**Instruction**
Please output the data below exactly as given, starting at its first line and stopping after the line that contains "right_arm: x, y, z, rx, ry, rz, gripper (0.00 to".

**Dataset records**
>>>
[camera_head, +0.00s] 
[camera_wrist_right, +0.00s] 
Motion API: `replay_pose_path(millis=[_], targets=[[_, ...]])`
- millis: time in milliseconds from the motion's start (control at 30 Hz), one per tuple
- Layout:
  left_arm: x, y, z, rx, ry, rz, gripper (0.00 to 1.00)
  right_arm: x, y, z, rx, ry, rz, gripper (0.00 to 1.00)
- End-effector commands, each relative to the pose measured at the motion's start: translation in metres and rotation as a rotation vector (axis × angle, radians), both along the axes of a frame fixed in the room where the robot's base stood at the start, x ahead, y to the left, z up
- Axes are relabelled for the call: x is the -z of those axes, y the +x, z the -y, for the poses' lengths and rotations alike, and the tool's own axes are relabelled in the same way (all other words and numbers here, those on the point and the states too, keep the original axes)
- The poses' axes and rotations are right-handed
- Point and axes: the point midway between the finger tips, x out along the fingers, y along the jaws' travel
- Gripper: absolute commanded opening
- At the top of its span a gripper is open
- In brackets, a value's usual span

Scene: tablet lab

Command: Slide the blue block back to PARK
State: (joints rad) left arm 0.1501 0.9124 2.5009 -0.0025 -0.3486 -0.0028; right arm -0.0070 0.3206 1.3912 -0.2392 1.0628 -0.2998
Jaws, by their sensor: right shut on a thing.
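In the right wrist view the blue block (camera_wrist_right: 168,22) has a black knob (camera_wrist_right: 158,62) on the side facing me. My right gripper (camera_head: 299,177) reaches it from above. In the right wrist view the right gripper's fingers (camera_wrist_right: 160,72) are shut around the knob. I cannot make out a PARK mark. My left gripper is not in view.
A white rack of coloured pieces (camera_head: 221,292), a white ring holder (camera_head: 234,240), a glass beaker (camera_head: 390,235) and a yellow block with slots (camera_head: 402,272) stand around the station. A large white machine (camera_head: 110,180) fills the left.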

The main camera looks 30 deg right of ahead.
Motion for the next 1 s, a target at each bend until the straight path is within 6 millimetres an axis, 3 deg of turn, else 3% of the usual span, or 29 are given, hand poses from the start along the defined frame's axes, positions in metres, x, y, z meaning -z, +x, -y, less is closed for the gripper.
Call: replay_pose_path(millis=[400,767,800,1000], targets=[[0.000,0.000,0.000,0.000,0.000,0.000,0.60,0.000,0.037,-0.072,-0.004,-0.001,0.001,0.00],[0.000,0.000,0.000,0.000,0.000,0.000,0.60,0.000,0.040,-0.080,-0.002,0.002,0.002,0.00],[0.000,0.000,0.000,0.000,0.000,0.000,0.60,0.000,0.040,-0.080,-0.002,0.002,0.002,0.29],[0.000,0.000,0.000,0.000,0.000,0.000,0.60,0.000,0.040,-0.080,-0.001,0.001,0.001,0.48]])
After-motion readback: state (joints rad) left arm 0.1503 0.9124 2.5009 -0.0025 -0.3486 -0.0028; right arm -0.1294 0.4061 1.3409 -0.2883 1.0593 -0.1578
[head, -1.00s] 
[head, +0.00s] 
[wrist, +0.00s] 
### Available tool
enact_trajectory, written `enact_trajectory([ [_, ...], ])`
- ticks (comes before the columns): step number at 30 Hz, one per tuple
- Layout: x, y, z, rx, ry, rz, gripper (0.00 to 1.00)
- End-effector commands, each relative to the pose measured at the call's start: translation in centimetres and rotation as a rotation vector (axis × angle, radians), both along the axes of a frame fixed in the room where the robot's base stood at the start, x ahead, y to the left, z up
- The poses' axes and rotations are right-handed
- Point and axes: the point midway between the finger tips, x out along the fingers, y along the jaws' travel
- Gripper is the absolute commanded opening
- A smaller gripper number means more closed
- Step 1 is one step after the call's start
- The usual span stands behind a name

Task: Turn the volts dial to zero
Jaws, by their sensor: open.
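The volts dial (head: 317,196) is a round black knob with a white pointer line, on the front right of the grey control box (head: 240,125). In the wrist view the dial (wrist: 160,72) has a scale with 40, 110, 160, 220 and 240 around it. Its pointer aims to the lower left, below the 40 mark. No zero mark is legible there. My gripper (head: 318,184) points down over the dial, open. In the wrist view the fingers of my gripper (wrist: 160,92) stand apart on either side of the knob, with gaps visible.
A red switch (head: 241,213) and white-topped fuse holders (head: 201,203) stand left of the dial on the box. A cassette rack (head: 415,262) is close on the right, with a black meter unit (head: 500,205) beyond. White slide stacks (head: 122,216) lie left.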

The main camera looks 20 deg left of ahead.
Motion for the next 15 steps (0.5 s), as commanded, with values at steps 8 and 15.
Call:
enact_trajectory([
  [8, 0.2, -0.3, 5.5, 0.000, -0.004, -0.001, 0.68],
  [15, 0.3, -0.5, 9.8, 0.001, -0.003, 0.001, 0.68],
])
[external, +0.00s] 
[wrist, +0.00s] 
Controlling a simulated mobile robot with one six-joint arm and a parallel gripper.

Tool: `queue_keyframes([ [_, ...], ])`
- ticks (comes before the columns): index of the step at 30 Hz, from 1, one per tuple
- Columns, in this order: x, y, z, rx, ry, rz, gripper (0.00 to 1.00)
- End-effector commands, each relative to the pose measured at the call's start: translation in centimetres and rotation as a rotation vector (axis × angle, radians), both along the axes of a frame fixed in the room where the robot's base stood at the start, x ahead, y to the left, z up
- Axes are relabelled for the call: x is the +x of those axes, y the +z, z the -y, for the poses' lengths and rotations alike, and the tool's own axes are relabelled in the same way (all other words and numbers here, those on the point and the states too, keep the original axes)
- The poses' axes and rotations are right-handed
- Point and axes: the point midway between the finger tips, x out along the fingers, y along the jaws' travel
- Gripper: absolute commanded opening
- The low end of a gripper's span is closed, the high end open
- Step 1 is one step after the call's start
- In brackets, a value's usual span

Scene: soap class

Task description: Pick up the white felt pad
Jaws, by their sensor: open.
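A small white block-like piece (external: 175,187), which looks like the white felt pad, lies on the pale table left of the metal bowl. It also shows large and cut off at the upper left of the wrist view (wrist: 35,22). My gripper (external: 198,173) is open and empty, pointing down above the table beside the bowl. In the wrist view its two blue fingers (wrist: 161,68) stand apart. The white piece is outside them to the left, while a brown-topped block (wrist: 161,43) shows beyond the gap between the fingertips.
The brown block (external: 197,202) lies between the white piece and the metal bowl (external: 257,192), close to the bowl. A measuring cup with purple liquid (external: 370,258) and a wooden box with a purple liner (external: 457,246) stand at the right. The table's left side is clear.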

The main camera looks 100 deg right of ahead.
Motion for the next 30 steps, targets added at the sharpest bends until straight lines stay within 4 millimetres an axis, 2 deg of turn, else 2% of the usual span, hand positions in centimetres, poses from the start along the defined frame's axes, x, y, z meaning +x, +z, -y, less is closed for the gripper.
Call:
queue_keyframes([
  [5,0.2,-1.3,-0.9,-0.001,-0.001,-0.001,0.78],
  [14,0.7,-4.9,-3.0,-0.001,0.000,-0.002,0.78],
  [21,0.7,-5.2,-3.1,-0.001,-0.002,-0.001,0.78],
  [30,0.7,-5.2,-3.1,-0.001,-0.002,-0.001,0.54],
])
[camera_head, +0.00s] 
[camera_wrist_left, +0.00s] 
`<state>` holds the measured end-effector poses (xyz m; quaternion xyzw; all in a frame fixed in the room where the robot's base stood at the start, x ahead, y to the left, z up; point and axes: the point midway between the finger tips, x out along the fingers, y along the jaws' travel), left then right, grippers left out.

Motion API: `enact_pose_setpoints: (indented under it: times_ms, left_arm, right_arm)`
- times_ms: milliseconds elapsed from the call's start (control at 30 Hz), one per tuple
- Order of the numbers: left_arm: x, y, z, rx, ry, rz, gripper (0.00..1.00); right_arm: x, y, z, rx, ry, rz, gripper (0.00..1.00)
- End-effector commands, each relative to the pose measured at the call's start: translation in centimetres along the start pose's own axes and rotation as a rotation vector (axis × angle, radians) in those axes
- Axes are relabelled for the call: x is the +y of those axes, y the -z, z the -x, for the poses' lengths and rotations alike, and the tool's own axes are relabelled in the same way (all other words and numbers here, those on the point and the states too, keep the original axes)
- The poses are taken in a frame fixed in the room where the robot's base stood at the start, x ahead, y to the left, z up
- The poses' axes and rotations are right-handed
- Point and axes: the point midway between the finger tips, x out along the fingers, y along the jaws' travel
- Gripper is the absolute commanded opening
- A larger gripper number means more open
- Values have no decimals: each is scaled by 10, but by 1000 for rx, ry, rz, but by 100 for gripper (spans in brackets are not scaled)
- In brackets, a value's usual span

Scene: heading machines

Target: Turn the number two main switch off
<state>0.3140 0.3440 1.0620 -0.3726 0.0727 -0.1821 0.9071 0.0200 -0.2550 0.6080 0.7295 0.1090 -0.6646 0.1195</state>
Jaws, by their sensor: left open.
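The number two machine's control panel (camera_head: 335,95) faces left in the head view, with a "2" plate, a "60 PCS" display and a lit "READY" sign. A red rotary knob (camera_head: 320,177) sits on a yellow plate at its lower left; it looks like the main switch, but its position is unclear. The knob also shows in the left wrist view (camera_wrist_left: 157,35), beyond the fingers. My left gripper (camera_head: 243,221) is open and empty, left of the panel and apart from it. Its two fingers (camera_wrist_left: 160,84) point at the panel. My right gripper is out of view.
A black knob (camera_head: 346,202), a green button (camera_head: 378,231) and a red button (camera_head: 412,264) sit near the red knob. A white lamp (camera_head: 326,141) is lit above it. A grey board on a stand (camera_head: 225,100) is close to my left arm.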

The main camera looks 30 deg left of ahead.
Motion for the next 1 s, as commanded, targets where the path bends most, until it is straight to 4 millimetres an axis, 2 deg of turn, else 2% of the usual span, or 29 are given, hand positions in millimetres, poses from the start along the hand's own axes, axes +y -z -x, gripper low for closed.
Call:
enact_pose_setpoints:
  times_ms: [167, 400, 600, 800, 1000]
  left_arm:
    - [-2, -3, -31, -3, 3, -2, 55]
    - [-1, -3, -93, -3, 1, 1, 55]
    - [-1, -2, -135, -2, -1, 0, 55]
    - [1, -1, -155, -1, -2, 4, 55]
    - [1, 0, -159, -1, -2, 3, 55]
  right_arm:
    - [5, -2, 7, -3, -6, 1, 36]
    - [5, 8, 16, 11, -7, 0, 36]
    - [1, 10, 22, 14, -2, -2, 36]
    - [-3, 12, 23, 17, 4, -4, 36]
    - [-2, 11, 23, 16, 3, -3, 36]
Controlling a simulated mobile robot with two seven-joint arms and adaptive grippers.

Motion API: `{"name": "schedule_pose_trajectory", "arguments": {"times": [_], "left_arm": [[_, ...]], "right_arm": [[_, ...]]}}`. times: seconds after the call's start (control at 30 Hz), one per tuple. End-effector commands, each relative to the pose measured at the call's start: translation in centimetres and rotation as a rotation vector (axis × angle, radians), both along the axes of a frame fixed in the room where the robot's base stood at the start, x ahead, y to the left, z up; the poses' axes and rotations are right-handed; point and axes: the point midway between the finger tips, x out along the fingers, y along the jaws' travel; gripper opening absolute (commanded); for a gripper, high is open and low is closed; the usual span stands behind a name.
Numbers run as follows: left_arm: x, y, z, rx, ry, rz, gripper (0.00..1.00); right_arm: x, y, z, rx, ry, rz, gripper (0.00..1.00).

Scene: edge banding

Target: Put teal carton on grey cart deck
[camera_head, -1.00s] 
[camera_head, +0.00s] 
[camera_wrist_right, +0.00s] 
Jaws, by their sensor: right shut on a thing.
<<<
**Solution for this problem**
[camera_head, +0.00s] 
[camera_wrist_right, +0.00s] 
Motion API: `replay_pose_path(millis=[_], targets=[[_, ...]])`
- millis: time in milliseconds from the motion's start (control at 30 Hz), one per tuple
- Layout:
  left_arm: x, y, z, rx, ry, rz, gripper (0.00 to 1.00)
  right_arm: x, y, z, rx, ry, rz, gripper (0.00 to 1.00)

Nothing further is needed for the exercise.